Because just as the internet can deliver to me faraway places and persons at the speed of electrons, it can also take people who, 50 years ago, could have died after being eaten by wild pigs without affecting my life one whit, whereas now, the jackass in your neighborhood 10 time zones away can now also be a PITA in my electronic one now.

Take one aspect of my employment. As one might ascertain, I work occasionally in that section of the organized circus of human freaks called the movie and television production biz. (Don't tell my mom, she thinks I play piano in a whorehouse.) Once upon a time, such work made the ultra high tech of a pager a necessity, so that one was reachable to arrange employment. But one might be driving, or in an area with no phones, or even working on a show out of range of the page itself, so people in the biz understood, paged you, and waited until you might have had a chance to reach a phone to call in and take the job before concluding you weren't the guy.

Then, some asshole genius invented cellphones. So now there's not a public phone anywhere, for the first time since about 1900, but everyone's connected, 24/7/365 (void in huge swaths of flyover country, deep canyons, and toney restaurants with illegal Israeli cellphone jammers). Which has occasioned what I refer to as The Assbag Page.

Instead of calling a person for a job, getting a no, or waiting a decent interval, someone trying to fill a call pages 5, 10, or 30 people simultaneously for the same job. In an industry where folks may be in a dead zone, or on a stage where they can't turn their cell phones on, answer them, or have to wait until they have a break to walk 50 yards away to return the call. So when you get up, go to where you won't disrupt the $100,000/day production actually paying you right now, to return a call about prospective work, 90 seconds after the original page, and are told "Sorry, I already filled the call", you have just been paged by an Assbag.

There might be 1 in 100 times where you needed someone right this second, or it was midnight and you needed to arrange something last minute for 5 AM or something, but by and large, that's never the case.

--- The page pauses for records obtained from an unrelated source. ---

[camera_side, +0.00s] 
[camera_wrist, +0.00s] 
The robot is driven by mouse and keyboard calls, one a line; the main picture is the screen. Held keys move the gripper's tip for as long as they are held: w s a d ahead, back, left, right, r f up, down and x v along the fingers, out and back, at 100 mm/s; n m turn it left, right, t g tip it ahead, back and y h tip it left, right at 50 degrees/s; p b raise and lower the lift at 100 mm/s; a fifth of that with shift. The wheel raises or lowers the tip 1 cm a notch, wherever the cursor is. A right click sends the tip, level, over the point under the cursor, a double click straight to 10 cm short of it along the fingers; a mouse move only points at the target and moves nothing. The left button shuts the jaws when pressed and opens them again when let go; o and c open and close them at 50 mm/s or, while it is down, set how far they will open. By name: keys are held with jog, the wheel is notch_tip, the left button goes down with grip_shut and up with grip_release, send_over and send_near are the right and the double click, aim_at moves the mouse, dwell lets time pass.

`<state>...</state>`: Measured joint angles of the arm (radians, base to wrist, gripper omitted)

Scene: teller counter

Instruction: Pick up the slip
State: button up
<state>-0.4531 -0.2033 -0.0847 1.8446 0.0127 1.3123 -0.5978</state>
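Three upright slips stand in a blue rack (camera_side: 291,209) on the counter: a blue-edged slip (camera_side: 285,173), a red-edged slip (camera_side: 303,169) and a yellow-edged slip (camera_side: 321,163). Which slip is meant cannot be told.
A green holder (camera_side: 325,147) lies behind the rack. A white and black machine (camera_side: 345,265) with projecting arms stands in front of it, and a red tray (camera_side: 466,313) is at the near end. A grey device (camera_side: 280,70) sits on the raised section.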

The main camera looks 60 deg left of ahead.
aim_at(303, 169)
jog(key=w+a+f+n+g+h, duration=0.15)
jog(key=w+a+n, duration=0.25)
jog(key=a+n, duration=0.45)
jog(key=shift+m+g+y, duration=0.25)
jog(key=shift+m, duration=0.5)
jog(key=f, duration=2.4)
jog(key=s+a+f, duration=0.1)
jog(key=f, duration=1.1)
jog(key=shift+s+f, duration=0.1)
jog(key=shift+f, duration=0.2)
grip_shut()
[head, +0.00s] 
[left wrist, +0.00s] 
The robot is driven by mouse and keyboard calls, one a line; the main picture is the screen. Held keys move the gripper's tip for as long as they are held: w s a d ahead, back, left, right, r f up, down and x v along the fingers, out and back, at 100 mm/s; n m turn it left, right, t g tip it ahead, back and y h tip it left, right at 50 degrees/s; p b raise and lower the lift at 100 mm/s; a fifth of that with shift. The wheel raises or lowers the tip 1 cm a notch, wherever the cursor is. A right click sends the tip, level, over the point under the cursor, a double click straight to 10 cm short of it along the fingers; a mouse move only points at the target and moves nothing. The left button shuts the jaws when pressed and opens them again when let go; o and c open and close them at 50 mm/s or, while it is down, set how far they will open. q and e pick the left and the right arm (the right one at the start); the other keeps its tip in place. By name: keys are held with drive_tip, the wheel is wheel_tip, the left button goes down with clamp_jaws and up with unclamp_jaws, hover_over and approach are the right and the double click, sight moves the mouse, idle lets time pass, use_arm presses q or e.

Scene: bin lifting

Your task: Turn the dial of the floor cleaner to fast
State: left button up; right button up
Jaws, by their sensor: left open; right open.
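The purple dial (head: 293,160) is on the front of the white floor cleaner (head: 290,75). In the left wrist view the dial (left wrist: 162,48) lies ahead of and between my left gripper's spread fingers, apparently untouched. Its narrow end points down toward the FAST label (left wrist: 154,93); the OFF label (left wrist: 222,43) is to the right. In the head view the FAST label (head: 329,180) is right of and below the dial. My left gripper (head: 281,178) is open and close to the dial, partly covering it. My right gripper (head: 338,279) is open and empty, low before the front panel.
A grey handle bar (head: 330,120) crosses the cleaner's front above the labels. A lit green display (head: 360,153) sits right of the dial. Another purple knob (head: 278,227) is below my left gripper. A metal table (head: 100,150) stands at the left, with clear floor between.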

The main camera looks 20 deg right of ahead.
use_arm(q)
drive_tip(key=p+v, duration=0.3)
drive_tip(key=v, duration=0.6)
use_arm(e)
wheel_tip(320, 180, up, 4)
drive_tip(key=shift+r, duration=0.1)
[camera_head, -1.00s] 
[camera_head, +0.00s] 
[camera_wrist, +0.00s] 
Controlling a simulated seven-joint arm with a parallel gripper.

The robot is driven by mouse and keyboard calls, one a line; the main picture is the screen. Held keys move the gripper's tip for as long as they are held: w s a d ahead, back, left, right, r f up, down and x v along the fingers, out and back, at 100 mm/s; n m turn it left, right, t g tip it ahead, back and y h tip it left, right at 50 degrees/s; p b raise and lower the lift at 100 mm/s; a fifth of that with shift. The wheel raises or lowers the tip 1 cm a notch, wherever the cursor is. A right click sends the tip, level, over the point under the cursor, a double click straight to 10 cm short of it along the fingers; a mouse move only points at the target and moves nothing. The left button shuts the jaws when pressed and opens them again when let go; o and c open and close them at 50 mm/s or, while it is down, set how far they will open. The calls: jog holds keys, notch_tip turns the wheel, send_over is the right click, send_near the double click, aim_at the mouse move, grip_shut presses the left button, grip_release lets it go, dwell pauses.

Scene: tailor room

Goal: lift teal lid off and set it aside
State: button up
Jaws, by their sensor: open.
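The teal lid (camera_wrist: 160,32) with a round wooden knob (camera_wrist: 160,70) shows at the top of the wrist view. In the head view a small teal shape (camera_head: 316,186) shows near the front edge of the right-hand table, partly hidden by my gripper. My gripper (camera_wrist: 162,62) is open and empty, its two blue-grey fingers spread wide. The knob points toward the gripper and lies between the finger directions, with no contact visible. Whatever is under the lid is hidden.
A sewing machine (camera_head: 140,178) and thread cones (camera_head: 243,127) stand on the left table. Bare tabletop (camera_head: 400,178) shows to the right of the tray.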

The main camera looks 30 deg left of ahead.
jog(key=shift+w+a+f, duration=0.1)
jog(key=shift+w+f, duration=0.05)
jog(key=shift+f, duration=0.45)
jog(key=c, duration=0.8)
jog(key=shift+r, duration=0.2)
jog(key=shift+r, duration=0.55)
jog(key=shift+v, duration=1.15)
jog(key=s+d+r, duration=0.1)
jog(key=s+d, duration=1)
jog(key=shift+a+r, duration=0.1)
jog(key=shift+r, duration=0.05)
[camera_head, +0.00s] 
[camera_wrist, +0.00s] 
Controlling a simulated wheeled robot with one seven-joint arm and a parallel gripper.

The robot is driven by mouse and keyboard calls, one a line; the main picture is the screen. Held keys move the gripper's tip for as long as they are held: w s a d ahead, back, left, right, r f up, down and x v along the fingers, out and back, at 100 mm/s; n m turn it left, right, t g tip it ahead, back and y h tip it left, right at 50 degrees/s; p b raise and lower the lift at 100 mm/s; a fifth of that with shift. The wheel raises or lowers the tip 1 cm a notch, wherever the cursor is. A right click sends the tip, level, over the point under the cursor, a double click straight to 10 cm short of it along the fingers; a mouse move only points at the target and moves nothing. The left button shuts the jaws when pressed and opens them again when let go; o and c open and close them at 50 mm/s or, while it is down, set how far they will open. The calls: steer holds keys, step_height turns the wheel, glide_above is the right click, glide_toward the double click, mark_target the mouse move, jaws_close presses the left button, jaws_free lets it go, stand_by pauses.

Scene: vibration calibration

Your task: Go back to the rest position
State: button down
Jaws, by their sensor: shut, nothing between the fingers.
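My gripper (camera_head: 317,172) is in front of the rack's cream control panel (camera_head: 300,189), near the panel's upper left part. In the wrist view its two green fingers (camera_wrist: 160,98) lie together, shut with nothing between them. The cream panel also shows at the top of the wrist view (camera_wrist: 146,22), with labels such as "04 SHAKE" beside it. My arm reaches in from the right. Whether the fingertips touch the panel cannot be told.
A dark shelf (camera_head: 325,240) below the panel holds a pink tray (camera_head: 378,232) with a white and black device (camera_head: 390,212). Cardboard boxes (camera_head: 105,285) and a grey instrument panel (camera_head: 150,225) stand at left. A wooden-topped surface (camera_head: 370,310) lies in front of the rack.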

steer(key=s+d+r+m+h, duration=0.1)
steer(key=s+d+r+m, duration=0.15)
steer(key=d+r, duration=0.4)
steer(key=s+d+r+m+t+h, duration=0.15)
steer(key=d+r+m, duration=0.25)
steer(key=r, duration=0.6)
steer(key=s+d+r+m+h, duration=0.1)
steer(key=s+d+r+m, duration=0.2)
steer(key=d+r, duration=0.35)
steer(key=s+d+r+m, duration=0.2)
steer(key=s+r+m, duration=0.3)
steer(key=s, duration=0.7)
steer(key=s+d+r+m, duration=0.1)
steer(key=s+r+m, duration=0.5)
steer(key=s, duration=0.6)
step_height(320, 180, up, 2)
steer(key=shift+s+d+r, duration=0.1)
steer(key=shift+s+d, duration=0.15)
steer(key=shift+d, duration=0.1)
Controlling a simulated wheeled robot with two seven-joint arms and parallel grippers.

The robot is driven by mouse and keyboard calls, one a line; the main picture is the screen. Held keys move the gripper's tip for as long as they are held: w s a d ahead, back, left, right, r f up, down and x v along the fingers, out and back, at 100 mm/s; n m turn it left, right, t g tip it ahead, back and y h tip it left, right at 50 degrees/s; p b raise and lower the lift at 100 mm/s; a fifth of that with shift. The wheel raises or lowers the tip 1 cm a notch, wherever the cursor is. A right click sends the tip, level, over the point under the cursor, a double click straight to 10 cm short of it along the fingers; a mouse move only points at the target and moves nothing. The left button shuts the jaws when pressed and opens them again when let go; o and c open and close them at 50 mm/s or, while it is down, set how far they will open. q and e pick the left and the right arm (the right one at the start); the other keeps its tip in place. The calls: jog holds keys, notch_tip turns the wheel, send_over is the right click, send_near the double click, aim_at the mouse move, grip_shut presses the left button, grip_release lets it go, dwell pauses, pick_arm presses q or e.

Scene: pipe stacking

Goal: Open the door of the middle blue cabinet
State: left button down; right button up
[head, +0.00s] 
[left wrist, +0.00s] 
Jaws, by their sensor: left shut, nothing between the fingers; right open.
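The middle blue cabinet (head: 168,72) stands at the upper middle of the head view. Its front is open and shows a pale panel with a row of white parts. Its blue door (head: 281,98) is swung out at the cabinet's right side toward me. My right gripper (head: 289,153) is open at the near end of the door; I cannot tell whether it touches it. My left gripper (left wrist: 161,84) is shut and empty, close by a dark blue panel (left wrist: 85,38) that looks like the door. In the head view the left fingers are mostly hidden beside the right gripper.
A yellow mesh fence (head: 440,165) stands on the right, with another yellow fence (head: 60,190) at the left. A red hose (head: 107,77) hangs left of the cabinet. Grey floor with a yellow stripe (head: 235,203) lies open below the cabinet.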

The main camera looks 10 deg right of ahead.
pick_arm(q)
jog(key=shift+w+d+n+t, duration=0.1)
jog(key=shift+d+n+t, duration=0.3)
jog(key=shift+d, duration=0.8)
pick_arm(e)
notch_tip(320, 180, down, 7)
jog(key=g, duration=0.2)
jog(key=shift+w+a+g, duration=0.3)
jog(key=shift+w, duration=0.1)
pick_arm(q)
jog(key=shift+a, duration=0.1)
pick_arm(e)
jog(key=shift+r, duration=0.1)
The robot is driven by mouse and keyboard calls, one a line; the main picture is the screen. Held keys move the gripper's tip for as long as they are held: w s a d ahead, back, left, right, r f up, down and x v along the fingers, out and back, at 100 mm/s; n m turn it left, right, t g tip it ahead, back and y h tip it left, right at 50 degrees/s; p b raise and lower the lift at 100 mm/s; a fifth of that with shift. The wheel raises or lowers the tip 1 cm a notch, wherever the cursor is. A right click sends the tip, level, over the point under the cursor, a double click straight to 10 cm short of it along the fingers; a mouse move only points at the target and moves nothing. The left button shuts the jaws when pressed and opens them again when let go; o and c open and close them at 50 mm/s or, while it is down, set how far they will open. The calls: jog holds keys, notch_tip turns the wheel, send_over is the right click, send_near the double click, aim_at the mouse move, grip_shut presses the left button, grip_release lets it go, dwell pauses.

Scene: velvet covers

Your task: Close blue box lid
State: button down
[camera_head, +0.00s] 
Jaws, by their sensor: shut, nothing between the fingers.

So there's no reason to send 50 people sprinting for their phones, and dashing for the exit, knowing you're just jerking 98% of them around, for a job that's 1, 2, or more days in the future. Unless you're an unmitigated dick who deserves to be kicked in the crotch with steel-toed boots until the explosion of colors in your head fades under a haze of unconsciousness. Just saying.

So maybe the best technology is one less than cutting edge.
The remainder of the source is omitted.